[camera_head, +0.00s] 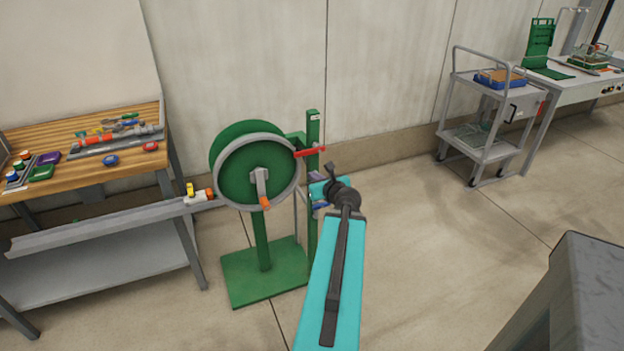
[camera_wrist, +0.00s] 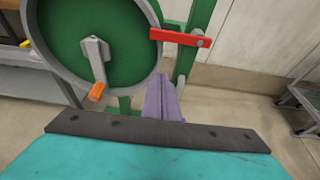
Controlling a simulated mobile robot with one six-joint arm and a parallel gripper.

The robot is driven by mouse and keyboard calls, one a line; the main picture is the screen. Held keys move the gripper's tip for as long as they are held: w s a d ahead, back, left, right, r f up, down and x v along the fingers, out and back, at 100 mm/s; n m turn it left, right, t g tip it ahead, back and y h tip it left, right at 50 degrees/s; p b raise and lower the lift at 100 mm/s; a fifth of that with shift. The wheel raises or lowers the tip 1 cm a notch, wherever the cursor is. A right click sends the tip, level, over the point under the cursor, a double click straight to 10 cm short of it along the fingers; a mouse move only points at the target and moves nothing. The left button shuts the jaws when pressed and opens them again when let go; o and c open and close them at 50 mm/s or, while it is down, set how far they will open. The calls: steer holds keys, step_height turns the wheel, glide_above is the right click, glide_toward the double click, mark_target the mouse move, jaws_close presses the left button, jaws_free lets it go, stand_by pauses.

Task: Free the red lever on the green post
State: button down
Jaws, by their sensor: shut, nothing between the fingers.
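The red lever (camera_head: 310,152) sticks out sideways near the top of the green post (camera_head: 313,125), beside the green reel. In the wrist view the red lever (camera_wrist: 178,37) lies roughly level across the green post (camera_wrist: 203,14), with a bolt head near its right end. Its left end is close to the reel's grey rim. My gripper (camera_wrist: 165,84) shows as purple fingers, shut and empty, below the lever and apart from it in the picture. In the head view my arm hides most of the gripper and part of the post.
The green reel (camera_head: 233,165) has a grey rim and a crank with an orange handle (camera_head: 265,202), left of the post. A wooden workbench (camera_head: 60,140) with parts and a grey rail (camera_head: 110,228) stand at left. A grey cart (camera_head: 470,142) stands back right. Floor between is clear.

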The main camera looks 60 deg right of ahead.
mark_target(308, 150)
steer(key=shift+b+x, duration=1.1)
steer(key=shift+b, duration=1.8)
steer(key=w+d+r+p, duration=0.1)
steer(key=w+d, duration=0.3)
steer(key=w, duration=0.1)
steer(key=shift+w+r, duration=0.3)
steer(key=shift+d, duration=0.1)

════════

### TASK STATEMENT
Everything from the line with "Jaws, by their" through the last line of the material above should be echoed exactly, and nothing else.

### OUTPUT
Jaws, by their sensor: shut, nothing between the fingers.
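The red lever (camera_head: 310,152) sticks out sideways near the top of the green post (camera_head: 313,125), beside the green reel. In the wrist view the red lever (camera_wrist: 178,37) lies roughly level across the green post (camera_wrist: 203,14), with a bolt head near its right end. Its left end is close to the reel's grey rim. My gripper (camera_wrist: 165,84) shows as purple fingers, shut and empty, below the lever and apart from it in the picture. In the head view my arm hides most of the gripper and part of the post.
The green reel (camera_head: 233,165) has a grey rim and a crank with an orange handle (camera_head: 265,202), left of the post. A wooden workbench (camera_head: 60,140) with parts and a grey rail (camera_head: 110,228) stand at left. A grey cart (camera_head: 470,142) stands back right. Floor between is clear.

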The main camera looks 60 deg right of ahead.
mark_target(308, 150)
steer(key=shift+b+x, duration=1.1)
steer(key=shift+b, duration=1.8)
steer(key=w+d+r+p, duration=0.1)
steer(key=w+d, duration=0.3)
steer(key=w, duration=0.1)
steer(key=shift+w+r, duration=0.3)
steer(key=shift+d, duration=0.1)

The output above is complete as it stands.